Lines before the one containing "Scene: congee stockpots" are excluded; retype that line and all remaining lines of the material exactly.

___ GIVEN DATA ___

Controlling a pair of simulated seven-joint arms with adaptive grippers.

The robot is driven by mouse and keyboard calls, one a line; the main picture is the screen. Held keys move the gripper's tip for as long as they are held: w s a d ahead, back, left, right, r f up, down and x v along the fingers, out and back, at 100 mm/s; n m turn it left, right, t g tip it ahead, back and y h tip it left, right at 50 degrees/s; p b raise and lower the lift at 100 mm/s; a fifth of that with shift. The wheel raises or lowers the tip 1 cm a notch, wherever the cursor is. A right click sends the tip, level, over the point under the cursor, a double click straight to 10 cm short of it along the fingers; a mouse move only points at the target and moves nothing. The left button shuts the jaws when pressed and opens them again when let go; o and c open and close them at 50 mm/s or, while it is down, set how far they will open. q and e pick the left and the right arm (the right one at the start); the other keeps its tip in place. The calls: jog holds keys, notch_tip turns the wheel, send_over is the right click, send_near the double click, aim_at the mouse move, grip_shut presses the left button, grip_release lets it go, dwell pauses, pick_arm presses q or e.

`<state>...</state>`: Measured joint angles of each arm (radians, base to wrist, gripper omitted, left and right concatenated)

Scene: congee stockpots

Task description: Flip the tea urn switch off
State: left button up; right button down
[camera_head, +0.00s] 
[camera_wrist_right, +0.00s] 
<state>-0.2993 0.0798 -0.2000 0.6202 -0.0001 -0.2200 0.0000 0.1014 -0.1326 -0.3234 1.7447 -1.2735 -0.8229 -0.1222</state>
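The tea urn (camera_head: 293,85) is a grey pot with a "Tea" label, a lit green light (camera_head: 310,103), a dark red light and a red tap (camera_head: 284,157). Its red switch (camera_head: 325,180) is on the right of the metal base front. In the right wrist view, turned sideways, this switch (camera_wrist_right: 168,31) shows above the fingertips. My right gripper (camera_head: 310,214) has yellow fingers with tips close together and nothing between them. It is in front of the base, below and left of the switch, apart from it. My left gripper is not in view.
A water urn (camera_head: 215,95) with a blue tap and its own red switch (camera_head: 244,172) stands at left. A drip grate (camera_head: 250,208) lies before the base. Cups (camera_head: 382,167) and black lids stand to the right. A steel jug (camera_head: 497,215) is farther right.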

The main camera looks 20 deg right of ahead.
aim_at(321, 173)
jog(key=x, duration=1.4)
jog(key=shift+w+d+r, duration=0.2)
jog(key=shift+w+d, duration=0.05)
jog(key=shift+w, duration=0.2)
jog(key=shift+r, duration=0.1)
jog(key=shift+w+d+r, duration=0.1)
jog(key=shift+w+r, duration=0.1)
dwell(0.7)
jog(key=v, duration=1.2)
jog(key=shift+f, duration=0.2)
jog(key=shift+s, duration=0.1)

___

**TASK OUTPUT**:
Scene: congee stockpots

Task description: Flip the tea urn switch off
State: left button up; right button down
[camera_head, +0.00s] 
[camera_wrist_right, +0.00s] 
<state>-0.2993 0.0798 -0.2000 0.6202 -0.0001 -0.2200 0.0000 0.1014 -0.1326 -0.3234 1.7447 -1.2735 -0.8229 -0.1222</state>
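The tea urn (camera_head: 293,85) is a grey pot with a "Tea" label, a lit green light (camera_head: 310,103), a dark red light and a red tap (camera_head: 284,157). Its red switch (camera_head: 325,180) is on the right of the metal base front. In the right wrist view, turned sideways, this switch (camera_wrist_right: 168,31) shows above the fingertips. My right gripper (camera_head: 310,214) has yellow fingers with tips close together and nothing between them. It is in front of the base, below and left of the switch, apart from it. My left gripper is not in view.
A water urn (camera_head: 215,95) with a blue tap and its own red switch (camera_head: 244,172) stands at left. A drip grate (camera_head: 250,208) lies before the base. Cups (camera_head: 382,167) and black lids stand to the right. A steel jug (camera_head: 497,215) is farther right.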

The main camera looks 20 deg right of ahead.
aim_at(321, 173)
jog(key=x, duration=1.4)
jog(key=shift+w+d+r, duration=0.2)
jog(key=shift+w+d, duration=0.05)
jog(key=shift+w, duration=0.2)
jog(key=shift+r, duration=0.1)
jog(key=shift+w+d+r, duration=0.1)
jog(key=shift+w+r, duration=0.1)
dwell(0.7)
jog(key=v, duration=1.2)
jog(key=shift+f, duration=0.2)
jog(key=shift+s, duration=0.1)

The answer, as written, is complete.